=== What you need to do ===
Without further comment, state how many lines in the listing below contain the word "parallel".

Data from robot episodes
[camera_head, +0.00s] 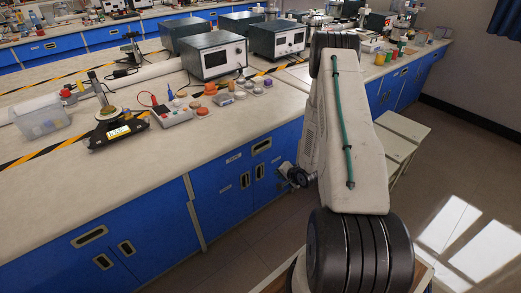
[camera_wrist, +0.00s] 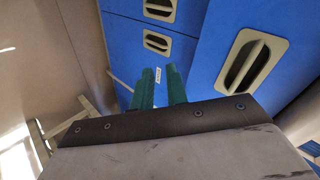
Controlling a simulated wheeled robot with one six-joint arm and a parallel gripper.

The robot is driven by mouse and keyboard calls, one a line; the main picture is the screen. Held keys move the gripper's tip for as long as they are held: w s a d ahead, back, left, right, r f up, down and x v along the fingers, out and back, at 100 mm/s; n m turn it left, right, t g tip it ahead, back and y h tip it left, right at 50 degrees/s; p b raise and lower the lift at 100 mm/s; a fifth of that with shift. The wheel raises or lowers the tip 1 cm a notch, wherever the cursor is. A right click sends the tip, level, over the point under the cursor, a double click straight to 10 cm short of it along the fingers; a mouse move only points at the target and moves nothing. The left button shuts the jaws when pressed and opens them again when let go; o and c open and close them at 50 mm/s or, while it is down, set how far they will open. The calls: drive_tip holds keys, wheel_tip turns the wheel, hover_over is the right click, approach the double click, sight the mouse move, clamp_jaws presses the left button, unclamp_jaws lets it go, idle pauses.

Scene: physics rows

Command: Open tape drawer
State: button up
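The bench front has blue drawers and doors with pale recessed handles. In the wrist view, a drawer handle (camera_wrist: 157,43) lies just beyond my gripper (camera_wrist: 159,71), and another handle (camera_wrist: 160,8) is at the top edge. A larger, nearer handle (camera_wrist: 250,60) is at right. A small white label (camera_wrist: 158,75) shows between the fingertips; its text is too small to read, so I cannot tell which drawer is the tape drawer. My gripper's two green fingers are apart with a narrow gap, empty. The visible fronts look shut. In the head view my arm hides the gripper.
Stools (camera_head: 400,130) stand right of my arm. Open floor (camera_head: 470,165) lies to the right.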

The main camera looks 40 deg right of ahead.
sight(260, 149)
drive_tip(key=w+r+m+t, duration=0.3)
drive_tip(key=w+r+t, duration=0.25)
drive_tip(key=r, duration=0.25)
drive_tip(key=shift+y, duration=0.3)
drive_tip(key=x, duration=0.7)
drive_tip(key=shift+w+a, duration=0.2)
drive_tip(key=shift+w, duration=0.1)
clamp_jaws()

---

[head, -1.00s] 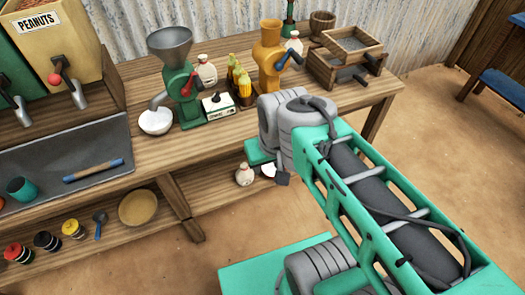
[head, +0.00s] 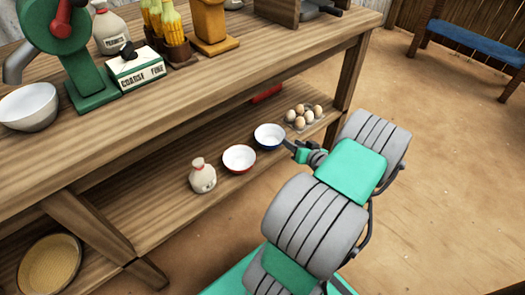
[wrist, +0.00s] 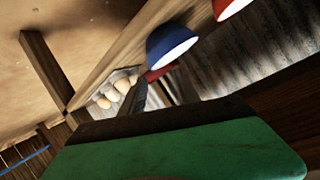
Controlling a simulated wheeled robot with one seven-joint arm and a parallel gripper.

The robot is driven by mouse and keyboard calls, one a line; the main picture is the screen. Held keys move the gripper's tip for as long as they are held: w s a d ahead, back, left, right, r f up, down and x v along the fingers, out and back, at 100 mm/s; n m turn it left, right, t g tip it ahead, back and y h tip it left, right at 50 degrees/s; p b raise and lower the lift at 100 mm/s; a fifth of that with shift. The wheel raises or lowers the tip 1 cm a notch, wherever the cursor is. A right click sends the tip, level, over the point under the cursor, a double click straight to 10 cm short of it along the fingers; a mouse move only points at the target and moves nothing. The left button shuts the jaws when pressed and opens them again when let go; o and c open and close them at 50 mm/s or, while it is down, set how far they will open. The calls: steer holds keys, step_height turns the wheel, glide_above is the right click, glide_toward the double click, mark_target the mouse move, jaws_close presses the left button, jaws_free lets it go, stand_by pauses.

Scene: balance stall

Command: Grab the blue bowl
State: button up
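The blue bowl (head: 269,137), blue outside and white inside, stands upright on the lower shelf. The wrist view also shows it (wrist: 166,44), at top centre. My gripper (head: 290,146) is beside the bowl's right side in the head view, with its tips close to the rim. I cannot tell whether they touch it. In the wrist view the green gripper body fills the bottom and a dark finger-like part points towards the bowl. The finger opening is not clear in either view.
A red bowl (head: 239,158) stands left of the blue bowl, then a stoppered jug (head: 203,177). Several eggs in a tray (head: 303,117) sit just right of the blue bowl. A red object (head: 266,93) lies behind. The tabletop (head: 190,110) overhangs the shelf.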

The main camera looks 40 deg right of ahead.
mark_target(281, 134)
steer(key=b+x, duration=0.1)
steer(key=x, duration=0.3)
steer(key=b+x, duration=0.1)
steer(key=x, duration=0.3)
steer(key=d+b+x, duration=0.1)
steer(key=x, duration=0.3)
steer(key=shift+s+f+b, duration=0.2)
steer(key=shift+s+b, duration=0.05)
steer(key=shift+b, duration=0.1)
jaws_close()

=== Exercise response ===
2